■ **Task requirements**:
Your task is to repeat all of the material exactly.

○ ○ ○ ○

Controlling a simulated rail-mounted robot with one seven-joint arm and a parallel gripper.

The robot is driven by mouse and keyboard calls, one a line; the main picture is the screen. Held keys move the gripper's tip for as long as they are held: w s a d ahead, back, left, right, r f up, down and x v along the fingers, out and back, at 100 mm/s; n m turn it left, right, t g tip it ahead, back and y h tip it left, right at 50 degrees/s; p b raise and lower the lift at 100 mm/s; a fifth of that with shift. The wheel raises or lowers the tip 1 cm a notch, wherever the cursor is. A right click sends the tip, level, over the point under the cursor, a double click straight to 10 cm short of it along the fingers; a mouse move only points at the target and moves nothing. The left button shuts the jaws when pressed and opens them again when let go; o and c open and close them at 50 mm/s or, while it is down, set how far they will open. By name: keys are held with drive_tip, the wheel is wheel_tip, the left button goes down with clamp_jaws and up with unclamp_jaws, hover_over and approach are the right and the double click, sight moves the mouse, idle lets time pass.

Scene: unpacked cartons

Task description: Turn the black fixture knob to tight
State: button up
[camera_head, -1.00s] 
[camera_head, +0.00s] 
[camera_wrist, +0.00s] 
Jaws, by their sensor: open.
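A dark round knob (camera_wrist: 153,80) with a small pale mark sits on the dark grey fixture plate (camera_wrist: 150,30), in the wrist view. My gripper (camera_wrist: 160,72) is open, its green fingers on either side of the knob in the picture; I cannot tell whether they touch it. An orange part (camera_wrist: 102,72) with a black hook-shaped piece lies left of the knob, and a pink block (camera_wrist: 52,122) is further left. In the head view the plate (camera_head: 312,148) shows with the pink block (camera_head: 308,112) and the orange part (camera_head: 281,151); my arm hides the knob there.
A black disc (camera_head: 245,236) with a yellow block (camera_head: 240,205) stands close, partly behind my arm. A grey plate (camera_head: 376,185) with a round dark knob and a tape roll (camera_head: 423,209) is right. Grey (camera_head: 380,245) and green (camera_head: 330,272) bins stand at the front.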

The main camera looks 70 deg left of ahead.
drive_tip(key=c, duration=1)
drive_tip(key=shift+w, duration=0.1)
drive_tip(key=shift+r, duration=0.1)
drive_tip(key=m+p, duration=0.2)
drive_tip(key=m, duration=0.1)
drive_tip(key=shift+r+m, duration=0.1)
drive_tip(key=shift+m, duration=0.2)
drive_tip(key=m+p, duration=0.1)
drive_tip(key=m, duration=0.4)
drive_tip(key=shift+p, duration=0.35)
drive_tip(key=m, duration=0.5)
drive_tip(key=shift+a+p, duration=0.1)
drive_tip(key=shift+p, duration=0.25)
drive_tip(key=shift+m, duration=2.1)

○ ○ ○ ○

■ **Task answer**:
Controlling a simulated rail-mounted robot with one seven-joint arm and a parallel gripper.

The robot is driven by mouse and keyboard calls, one a line; the main picture is the screen. Held keys move the gripper's tip for as long as they are held: w s a d ahead, back, left, right, r f up, down and x v along the fingers, out and back, at 100 mm/s; n m turn it left, right, t g tip it ahead, back and y h tip it left, right at 50 degrees/s; p b raise and lower the lift at 100 mm/s; a fifth of that with shift. The wheel raises or lowers the tip 1 cm a notch, wherever the cursor is. A right click sends the tip, level, over the point under the cursor, a double click straight to 10 cm short of it along the fingers; a mouse move only points at the target and moves nothing. The left button shuts the jaws when pressed and opens them again when let go; o and c open and close them at 50 mm/s or, while it is down, set how far they will open. By name: keys are held with drive_tip, the wheel is wheel_tip, the left button goes down with clamp_jaws and up with unclamp_jaws, hover_over and approach are the right and the double click, sight moves the mouse, idle lets time pass.

Scene: unpacked cartons

Task description: Turn the black fixture knob to tight
State: button up
[camera_head, -1.00s] 
[camera_head, +0.00s] 
[camera_wrist, +0.00s] 
Jaws, by their sensor: open.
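A dark round knob (camera_wrist: 153,80) with a small pale mark sits on the dark grey fixture plate (camera_wrist: 150,30), in the wrist view. My gripper (camera_wrist: 160,72) is open, its green fingers on either side of the knob in the picture; I cannot tell whether they touch it. An orange part (camera_wrist: 102,72) with a black hook-shaped piece lies left of the knob, and a pink block (camera_wrist: 52,122) is further left. In the head view the plate (camera_head: 312,148) shows with the pink block (camera_head: 308,112) and the orange part (camera_head: 281,151); my arm hides the knob there.
A black disc (camera_head: 245,236) with a yellow block (camera_head: 240,205) stands close, partly behind my arm. A grey plate (camera_head: 376,185) with a round dark knob and a tape roll (camera_head: 423,209) is right. Grey (camera_head: 380,245) and green (camera_head: 330,272) bins stand at the front.

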The main camera looks 70 deg left of ahead.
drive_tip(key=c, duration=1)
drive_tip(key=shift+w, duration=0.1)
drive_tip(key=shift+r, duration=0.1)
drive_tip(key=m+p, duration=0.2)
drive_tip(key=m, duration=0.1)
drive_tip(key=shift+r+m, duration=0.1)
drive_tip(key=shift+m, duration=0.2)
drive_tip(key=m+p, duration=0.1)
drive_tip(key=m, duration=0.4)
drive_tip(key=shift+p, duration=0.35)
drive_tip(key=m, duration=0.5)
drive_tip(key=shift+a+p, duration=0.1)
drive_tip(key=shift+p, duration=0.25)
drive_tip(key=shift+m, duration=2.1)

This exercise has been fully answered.